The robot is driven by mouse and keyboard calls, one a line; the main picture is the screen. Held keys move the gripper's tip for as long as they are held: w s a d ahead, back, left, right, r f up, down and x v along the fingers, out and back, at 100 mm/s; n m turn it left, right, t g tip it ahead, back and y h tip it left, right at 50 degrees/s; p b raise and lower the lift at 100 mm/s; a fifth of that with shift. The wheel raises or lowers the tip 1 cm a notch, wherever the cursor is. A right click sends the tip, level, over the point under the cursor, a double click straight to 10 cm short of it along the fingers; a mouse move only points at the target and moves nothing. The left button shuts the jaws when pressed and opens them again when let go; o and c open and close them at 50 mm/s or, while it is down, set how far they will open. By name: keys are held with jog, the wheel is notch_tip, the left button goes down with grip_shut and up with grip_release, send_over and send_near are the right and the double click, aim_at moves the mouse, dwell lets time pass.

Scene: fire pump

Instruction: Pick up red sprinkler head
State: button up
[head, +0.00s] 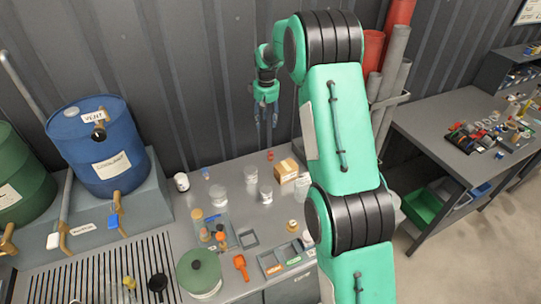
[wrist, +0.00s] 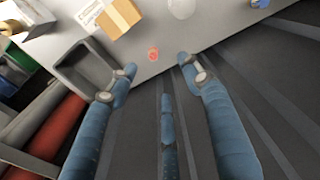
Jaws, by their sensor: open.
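A small red sprinkler head (head: 270,156) stands on the grey bench near its back edge, left of a cardboard box. It also shows in the wrist view (wrist: 153,54), on the bench just beyond the fingertips and between them. My gripper (head: 267,112) hangs above the back of the bench, in front of the ribbed wall, with its fingers pointing down. In the wrist view my gripper (wrist: 157,70) has its blue fingers spread wide with nothing between them. It is apart from the sprinkler head.
The cardboard box (head: 287,170) stands close to the right of the sprinkler head. Clear jars (head: 251,174) stand to its left. The ribbed wall (head: 200,60) rises behind the bench. A blue drum (head: 97,150) stands at the left. Red and grey pipes (head: 392,60) stand at the right.

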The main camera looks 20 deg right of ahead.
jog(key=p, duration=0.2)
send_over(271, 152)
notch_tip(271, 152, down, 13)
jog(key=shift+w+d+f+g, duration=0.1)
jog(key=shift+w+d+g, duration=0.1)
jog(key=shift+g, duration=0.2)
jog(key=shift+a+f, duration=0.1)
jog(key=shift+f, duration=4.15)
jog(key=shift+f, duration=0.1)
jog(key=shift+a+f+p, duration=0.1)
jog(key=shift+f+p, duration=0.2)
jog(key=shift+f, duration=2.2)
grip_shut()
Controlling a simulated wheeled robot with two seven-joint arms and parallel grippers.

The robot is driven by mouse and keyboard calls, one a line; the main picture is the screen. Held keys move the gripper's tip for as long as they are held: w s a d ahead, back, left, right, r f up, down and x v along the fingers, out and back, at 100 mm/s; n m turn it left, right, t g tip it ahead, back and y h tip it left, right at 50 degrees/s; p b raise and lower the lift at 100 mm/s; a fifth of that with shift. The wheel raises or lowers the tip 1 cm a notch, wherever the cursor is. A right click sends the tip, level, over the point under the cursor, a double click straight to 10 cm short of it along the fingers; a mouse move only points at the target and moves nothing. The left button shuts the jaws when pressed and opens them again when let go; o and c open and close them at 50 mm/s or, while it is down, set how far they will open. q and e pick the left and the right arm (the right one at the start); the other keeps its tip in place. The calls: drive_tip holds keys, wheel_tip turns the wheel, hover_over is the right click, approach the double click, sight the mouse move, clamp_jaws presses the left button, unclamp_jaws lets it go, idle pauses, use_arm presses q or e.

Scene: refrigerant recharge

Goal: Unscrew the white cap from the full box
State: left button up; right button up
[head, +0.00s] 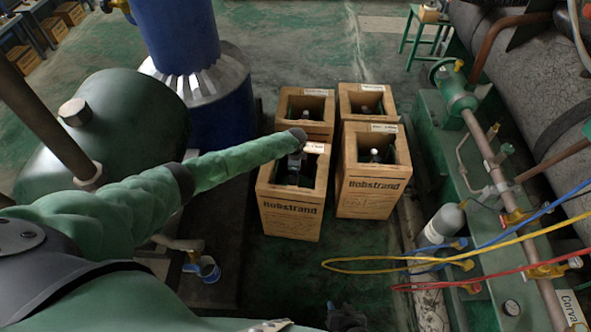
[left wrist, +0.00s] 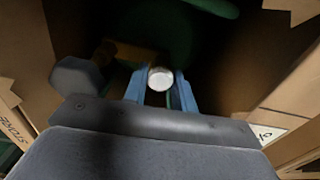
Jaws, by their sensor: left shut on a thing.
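My left arm reaches in from the left, and my left gripper (head: 294,168) points down into the front-left wooden box (head: 291,222). In the left wrist view my left gripper's two blue fingers (left wrist: 161,88) are shut on the round white cap (left wrist: 161,78), one on each side. The box walls surround the gripper there. In the head view the hand hides most of this cap. A dark part of my right gripper (head: 347,318) shows at the bottom edge; its fingers are not clear. The small labels on the boxes are too small to read surely.
Three more wooden boxes stand close by: front-right (head: 371,197) with a bottle inside, back-left (head: 305,128) and back-right (head: 367,114). Yellow, blue and red hoses (head: 400,263) lie at the right by green pipework. A green tank (head: 125,130) stands left. Floor before the boxes is clear.

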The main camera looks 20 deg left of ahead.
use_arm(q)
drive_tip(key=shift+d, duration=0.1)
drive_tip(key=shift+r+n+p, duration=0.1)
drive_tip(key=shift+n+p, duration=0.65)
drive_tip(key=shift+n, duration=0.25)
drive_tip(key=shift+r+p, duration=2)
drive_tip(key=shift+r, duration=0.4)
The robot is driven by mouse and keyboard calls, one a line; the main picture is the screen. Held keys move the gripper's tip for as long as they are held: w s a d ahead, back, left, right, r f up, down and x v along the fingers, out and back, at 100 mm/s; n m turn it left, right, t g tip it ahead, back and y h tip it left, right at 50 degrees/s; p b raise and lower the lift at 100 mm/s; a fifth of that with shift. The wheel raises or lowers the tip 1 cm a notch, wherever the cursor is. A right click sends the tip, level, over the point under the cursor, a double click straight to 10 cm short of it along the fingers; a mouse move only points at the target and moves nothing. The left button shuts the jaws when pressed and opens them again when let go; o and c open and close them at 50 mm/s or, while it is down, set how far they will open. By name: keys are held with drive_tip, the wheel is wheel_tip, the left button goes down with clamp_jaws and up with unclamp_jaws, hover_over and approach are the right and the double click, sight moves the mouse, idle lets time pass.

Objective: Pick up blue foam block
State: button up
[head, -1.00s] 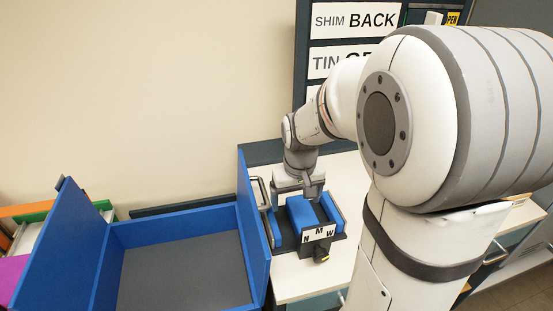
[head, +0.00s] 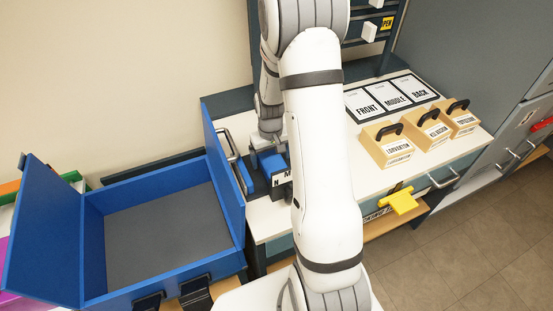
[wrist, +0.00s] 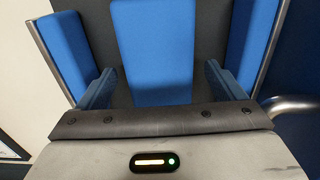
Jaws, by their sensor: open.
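The blue foam block (wrist: 153,40) stands in the middle of a dark holder, between two blue side pads (wrist: 63,48) that show at left and right in the wrist view. My gripper (wrist: 160,88) is open, with one finger on each side of the block and a visible gap to it on both sides. In the head view the block (head: 271,161) shows only in part, under my gripper (head: 268,146). My arm hides the right side of the holder and most of its lettered front plate (head: 280,179).
A big open blue box (head: 225,215) with a grey floor stands left of the white bench (head: 270,228). A metal handle (head: 228,146) rises beside the holder. To the right are handled tan blocks (head: 388,146), labelled cards (head: 392,97) and a yellow piece (head: 398,202).

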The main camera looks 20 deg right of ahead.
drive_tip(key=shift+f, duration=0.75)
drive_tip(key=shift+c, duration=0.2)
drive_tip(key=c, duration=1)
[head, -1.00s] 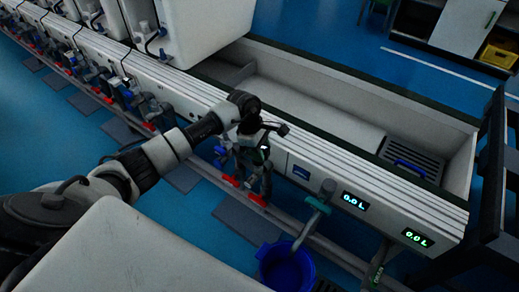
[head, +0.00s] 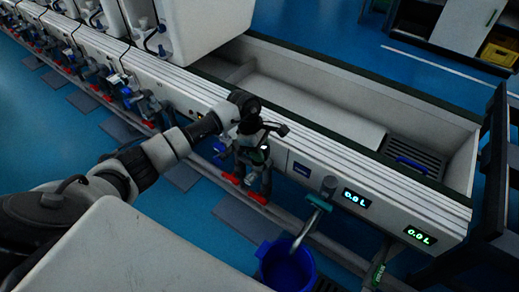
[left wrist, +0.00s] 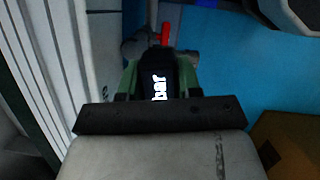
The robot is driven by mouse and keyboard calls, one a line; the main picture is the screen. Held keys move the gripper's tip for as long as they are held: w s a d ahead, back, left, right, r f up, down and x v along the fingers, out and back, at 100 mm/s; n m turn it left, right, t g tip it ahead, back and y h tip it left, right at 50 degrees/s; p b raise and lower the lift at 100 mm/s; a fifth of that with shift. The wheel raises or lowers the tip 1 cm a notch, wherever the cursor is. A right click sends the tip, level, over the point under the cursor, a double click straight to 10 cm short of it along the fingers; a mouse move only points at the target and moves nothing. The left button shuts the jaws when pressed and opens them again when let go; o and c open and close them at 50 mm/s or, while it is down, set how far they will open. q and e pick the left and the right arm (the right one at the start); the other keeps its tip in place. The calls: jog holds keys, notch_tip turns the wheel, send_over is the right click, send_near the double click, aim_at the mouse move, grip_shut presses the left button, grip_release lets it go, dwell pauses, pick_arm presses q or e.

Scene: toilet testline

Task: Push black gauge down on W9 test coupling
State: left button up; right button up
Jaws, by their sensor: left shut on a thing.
───
— WORK REQUIRED —
Find every line of the data that holds the string "Scene", then say how many there are and nothing else.

— THE REPLY —
3